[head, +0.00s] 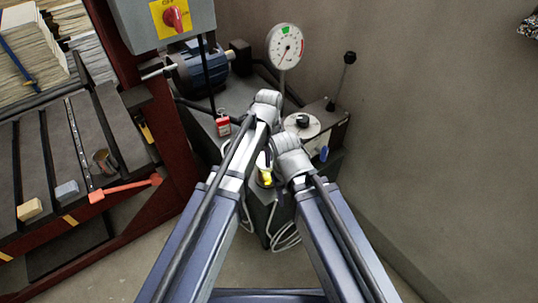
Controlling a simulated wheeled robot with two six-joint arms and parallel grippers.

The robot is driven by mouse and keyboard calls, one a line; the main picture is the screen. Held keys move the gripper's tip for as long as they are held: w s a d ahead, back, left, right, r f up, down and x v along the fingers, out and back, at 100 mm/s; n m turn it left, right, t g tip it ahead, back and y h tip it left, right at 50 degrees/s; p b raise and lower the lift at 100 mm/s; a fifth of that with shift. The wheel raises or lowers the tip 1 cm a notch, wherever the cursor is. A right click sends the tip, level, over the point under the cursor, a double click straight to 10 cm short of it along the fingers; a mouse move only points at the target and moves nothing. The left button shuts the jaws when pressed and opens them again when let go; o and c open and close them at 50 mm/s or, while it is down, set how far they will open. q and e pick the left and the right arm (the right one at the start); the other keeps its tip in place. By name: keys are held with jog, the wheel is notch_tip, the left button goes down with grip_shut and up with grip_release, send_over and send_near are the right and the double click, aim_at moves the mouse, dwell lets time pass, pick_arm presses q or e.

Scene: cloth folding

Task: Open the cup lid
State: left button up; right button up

→ Given task: Starting at the first line of the material, output exactly the lines up to and including the one with "Controlling a simulated". Do not include the pictures.

→ Result of the task:
[head, +0.00s] 
Controlling a simulated wheeled robot with two six-joint arms and parallel grippers.

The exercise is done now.